**OBJECTIVE**
How many lines of these entries hold the string "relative"? Answer with the number alone.

Data from robot episodes
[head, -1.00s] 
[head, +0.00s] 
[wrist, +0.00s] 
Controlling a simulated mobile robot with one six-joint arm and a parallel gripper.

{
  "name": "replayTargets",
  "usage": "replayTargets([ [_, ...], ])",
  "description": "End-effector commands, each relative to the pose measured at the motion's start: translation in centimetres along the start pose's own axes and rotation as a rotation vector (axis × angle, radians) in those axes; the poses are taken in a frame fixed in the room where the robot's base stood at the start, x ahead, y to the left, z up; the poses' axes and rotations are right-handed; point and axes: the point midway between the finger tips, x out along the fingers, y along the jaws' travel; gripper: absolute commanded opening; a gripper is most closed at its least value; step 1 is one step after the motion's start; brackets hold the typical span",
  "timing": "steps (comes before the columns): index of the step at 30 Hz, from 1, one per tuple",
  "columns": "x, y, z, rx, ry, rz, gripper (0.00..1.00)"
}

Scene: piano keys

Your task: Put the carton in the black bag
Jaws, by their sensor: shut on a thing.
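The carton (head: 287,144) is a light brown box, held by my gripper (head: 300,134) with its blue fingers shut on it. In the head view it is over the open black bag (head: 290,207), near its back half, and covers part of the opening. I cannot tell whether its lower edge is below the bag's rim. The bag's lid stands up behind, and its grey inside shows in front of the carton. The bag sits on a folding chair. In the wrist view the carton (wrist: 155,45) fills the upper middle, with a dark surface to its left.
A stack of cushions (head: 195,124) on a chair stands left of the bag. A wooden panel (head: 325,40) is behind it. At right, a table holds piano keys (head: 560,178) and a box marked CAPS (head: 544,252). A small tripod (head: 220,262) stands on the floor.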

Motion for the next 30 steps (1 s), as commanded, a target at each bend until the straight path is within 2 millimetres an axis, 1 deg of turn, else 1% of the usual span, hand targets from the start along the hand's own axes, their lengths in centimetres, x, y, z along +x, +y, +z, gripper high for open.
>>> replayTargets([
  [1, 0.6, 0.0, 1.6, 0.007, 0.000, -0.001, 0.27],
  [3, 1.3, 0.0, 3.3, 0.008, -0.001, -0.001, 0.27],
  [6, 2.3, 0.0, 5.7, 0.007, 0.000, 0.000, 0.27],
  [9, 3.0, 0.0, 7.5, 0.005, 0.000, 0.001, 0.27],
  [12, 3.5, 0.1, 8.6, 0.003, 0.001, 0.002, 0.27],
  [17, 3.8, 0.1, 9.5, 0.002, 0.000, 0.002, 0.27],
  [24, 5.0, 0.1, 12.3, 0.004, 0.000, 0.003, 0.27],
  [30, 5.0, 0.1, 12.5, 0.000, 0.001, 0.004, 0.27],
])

---

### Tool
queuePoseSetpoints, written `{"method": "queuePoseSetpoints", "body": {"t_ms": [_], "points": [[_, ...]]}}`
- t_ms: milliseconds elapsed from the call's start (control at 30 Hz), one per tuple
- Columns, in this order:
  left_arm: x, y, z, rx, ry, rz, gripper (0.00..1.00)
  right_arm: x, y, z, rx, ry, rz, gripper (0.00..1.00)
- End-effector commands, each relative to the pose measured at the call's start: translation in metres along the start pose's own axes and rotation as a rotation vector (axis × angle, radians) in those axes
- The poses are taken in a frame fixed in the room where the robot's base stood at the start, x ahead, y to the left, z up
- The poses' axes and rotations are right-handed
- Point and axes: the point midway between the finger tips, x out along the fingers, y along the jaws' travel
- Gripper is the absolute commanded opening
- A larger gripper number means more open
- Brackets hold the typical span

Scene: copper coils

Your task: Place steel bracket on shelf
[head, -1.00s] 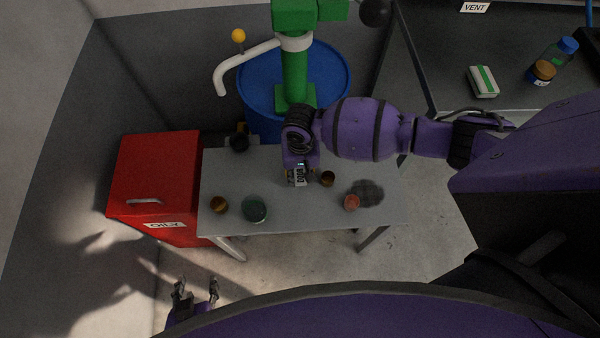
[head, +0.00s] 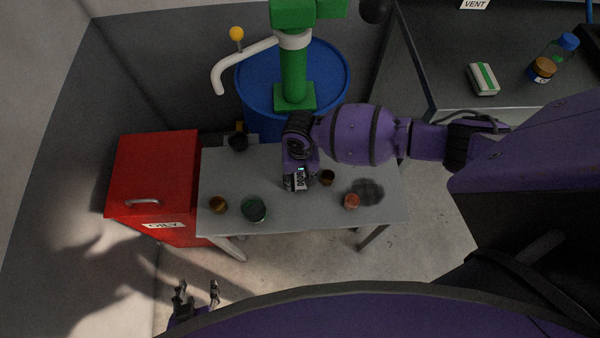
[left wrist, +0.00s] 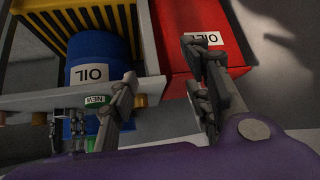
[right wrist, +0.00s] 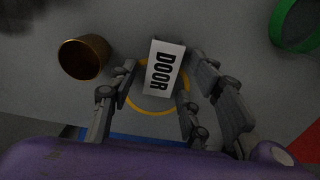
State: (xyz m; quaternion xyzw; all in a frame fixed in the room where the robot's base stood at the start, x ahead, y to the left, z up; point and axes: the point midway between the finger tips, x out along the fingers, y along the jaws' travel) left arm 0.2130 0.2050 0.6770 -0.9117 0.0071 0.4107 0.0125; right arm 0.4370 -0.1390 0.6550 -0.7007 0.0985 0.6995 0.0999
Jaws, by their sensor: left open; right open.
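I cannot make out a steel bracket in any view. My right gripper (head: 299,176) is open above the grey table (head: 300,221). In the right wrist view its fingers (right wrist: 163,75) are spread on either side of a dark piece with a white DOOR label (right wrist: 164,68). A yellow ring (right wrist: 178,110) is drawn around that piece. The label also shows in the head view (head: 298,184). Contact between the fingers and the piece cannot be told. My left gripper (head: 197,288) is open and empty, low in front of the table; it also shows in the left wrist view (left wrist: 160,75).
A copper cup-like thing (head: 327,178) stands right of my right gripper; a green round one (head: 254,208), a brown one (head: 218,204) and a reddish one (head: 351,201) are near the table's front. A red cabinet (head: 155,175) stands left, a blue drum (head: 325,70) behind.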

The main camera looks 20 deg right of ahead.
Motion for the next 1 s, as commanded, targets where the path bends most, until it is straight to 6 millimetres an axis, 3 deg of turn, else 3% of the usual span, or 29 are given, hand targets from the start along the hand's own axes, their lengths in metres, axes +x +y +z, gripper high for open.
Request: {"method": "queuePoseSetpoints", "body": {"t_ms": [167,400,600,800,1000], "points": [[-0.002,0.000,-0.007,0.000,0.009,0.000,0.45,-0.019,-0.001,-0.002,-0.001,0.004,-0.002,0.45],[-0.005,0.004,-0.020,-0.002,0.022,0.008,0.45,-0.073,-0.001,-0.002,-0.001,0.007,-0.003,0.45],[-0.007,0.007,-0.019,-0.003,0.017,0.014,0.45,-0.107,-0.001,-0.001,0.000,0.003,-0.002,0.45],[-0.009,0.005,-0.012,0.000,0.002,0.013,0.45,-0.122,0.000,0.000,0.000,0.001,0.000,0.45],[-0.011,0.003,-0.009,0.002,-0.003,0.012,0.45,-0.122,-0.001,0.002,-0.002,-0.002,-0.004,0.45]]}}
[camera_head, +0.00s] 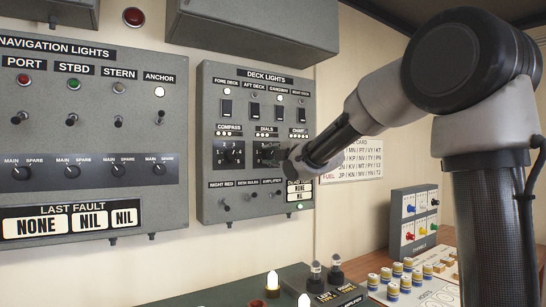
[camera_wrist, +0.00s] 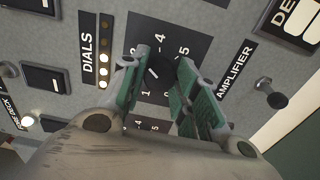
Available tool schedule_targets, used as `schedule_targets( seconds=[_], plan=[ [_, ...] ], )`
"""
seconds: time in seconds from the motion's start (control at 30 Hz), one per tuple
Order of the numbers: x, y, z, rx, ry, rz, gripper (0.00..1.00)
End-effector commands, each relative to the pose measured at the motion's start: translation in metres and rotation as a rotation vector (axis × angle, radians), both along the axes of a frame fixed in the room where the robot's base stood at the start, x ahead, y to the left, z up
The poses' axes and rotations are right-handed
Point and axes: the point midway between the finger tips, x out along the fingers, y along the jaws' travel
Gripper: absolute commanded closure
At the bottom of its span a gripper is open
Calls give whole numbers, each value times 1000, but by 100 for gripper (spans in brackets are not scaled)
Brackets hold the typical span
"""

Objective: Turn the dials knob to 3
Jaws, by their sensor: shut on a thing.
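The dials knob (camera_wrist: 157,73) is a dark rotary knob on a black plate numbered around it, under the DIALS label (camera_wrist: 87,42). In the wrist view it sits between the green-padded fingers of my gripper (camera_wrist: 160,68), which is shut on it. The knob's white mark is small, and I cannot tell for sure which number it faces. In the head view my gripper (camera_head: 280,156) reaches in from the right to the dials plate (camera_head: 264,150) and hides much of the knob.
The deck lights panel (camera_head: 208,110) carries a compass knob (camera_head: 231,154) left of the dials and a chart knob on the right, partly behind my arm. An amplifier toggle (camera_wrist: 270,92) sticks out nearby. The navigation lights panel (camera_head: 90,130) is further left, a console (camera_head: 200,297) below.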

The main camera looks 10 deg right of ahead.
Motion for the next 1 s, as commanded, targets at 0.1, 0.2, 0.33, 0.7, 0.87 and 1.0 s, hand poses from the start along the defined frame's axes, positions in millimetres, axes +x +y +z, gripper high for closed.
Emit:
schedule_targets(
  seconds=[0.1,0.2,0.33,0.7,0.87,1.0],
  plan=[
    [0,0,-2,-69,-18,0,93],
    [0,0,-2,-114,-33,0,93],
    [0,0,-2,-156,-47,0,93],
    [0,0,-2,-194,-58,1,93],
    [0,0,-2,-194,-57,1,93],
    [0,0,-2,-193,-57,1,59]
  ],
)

**EXERCISE RESPONSE**
3